Write again exactly the lines in the listing below, starting at the line with "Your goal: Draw" and ending at the line with "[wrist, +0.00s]", both included. Pictures are not copied.
— start Supplied information —
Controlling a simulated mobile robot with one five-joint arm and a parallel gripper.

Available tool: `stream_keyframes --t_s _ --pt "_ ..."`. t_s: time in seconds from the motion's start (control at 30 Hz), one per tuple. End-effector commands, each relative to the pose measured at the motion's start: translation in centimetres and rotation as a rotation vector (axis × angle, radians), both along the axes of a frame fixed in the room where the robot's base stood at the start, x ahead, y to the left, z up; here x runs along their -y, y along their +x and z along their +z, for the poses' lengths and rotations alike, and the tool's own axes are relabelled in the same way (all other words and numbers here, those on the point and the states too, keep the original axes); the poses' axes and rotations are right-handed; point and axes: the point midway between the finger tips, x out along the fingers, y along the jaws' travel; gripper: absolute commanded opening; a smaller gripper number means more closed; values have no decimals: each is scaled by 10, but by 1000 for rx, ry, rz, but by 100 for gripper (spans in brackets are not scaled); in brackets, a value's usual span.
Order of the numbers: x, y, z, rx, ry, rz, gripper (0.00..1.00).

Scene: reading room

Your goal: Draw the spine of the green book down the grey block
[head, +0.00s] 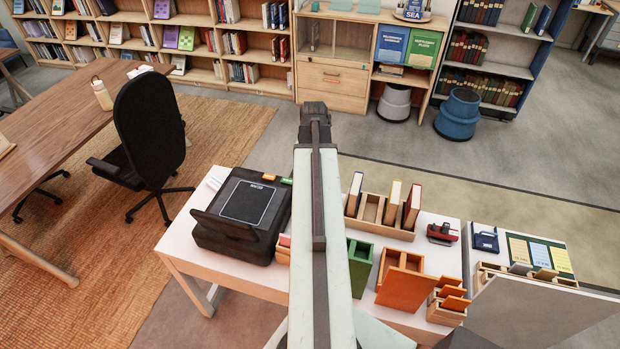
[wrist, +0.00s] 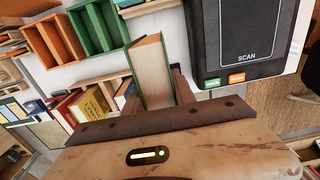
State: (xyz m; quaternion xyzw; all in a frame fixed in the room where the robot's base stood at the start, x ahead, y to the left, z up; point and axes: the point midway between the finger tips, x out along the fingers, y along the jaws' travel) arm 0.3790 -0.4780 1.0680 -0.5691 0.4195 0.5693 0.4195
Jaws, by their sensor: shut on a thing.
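My gripper (wrist: 156,92) is shut on the green book (wrist: 152,72) in the wrist view. The book's pale page edges face the camera and its green cover shows at the side. The spine is hidden. In the head view my gripper (head: 314,110) is at the end of my outstretched arm, and the book is hidden there. A dark grey bar-like block (head: 226,224) stands at the near side of the black scanner (head: 248,200); I cannot tell for sure whether it is the grey block. The scanner also shows in the wrist view (wrist: 245,35), apart from the book.
The white table (head: 440,255) holds a wooden rack (head: 372,210) with several books, a green box (head: 359,268), an orange box (head: 400,290) and a red device (head: 442,233). A black chair (head: 148,130) stands to the left. Bookshelves (head: 240,45) line the back.

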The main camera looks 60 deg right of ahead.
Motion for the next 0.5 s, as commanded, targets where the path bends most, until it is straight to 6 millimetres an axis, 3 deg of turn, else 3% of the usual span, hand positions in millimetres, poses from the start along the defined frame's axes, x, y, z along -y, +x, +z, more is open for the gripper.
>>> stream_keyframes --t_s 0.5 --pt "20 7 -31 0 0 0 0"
— end Supplied information —
• _Answer to this problem_
Your goal: Draw the spine of the green book down the grey block
[head, +0.00s] 
[wrist, +0.00s] 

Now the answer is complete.